Records of robot episodes

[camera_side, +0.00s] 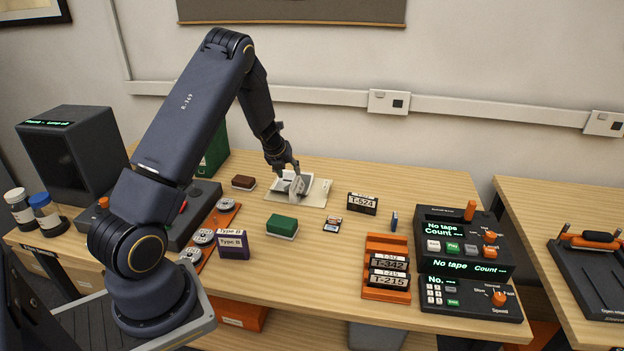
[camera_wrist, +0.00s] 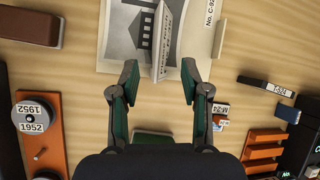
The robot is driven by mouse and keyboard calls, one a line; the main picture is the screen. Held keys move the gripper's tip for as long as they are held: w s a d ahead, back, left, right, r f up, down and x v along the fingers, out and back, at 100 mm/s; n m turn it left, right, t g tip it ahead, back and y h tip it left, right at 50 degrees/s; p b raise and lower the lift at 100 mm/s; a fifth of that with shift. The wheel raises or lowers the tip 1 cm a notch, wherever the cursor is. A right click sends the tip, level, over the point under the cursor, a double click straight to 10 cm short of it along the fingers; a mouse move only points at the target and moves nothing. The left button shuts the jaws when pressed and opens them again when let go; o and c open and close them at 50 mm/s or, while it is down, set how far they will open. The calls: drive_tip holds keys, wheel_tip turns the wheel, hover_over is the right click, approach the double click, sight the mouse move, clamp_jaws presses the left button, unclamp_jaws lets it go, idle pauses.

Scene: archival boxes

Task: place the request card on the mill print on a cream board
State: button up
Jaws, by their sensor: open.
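The mill print (camera_wrist: 122,38), a grey picture with a dark building, lies on a cream board (camera_wrist: 205,52) marked "No. C-82". In the side view the cream board (camera_side: 314,200) lies near the back of the table. A pale card with printed lines (camera_wrist: 170,38), seemingly the request card, stands tilted over the print and hides part of it. It also shows in the side view (camera_side: 297,186). My gripper (camera_wrist: 159,82) is open, with its fingers apart on either side of the card's near end. Whether the card touches the print is unclear.
A brown-red block (camera_side: 244,182) lies left of the board and a green block (camera_side: 282,226) in front. A black T-524 box (camera_side: 362,204) stands to the right. An orange rack (camera_side: 386,292) and reels on an orange strip (camera_side: 203,237) are nearer the front.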

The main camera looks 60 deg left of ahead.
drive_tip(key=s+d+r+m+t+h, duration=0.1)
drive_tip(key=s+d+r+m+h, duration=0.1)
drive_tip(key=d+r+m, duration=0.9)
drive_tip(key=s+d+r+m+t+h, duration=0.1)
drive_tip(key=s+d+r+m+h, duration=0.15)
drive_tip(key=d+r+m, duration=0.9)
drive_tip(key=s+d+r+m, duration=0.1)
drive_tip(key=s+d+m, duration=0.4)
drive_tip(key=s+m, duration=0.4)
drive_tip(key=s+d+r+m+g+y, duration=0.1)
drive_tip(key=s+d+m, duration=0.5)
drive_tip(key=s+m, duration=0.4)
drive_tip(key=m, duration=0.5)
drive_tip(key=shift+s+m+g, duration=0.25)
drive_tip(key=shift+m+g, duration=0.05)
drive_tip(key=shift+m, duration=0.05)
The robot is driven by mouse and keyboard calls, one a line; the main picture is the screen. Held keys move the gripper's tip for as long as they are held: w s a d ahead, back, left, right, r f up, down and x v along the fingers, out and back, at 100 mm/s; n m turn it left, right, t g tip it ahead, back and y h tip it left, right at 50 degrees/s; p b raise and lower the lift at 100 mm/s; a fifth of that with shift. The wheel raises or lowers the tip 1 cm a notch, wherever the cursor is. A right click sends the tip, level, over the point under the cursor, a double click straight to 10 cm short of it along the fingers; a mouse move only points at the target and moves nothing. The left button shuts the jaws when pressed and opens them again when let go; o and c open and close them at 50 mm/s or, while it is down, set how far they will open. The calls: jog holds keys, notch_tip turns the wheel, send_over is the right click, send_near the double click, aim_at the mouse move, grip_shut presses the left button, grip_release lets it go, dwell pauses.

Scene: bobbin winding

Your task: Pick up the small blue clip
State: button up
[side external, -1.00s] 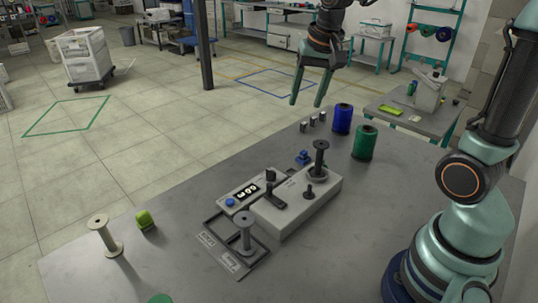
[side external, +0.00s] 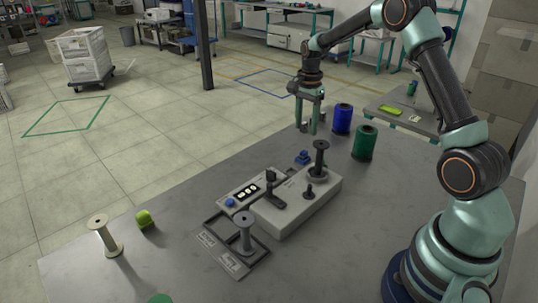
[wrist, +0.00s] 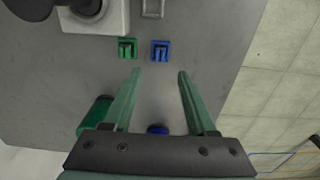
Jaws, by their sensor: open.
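The small blue clip (side external: 303,157) lies on the grey table just behind the winding machine (side external: 300,197). In the wrist view the blue clip (wrist: 160,50) is ahead of my fingertips, between their lines and apart from them. A similar green clip (wrist: 127,48) lies to its left; I cannot make it out in the side view. My gripper (side external: 307,129) is open and points down near the table's far edge, beyond the blue clip. In the wrist view the fingers of my gripper (wrist: 160,72) are spread, with nothing held between them.
A blue thread spool (side external: 342,118) and a green thread spool (side external: 364,142) stand right of my gripper. A dark bobbin (side external: 320,160) stands upright on the machine, close to the clip. A pale bobbin (side external: 105,237) and a lime-green object (side external: 145,219) are at the left.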

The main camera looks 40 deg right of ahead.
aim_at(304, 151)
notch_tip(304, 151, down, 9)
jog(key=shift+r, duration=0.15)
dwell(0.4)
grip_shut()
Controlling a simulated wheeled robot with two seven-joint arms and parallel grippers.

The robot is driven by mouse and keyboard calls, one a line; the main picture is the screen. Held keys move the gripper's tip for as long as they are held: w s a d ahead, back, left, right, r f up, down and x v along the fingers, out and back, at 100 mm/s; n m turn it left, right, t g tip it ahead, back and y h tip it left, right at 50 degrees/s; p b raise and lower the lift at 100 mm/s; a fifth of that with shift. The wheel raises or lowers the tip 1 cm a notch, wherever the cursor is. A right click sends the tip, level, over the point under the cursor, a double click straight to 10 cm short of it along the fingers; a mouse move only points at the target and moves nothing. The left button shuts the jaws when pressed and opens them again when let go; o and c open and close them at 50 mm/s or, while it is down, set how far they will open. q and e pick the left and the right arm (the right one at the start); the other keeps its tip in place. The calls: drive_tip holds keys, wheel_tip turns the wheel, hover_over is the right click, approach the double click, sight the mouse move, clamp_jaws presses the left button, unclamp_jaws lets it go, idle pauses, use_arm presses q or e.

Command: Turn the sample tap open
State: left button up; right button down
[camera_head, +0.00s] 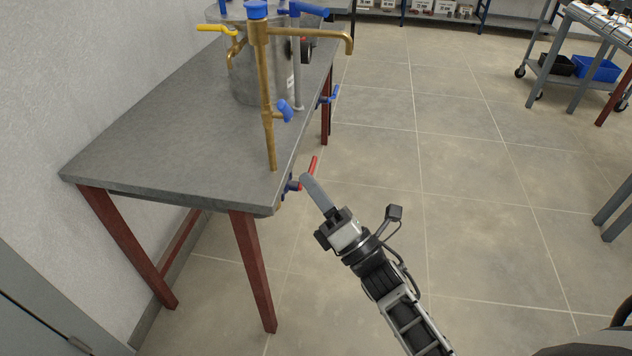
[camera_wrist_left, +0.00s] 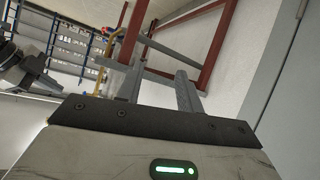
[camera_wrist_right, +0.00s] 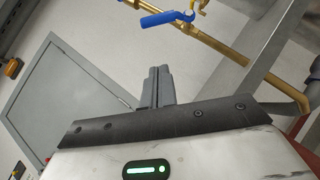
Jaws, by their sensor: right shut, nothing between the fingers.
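Several valves are in view, and I cannot tell for sure which is the sample tap. A red lever (camera_head: 313,165) on a small blue fitting (camera_head: 293,184) sits at the table's right edge, low by the front corner. My right gripper (camera_head: 306,179) is shut and empty, its tips close beside this lever; contact cannot be told. The right wrist view shows the shut fingers (camera_wrist_right: 156,88) and, beyond them, a blue lever (camera_wrist_right: 167,18) on brass piping. My left gripper (camera_wrist_left: 158,72) shows only in its wrist view, fingers apart and empty.
The grey table (camera_head: 150,150) bears a metal vessel (camera_head: 250,75) and a brass standpipe (camera_head: 264,100) with blue handles. A yellow lever (camera_head: 216,28) is at the back left, another blue lever (camera_head: 333,95) on the right edge.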

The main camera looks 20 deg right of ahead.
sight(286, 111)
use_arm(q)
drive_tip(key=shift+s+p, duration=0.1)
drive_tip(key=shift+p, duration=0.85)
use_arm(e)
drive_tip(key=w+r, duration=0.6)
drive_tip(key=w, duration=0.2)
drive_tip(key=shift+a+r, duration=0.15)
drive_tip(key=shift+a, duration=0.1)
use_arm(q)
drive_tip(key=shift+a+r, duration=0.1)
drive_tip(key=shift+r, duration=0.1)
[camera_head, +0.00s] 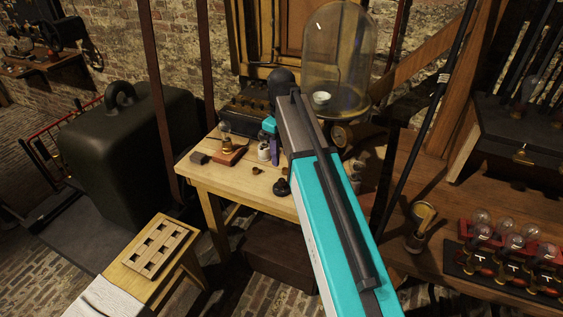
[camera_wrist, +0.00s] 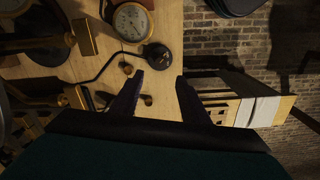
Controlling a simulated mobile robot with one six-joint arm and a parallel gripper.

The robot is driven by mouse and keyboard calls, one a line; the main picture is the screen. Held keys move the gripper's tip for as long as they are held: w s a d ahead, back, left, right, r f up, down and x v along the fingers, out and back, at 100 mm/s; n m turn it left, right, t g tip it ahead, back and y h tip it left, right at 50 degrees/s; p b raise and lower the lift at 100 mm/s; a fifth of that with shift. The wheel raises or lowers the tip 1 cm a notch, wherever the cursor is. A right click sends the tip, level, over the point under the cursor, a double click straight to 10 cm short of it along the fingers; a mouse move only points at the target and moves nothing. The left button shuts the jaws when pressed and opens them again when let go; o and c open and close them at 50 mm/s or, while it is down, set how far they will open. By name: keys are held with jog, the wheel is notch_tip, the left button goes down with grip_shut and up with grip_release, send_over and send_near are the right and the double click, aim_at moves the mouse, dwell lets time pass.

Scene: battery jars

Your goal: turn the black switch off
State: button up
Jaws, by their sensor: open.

### Work to complete
Go through the data and gather every line that holds "Your".

### Reply to the exercise
Your task: Pick up the small blue clip
Your goal: turn the black switch off

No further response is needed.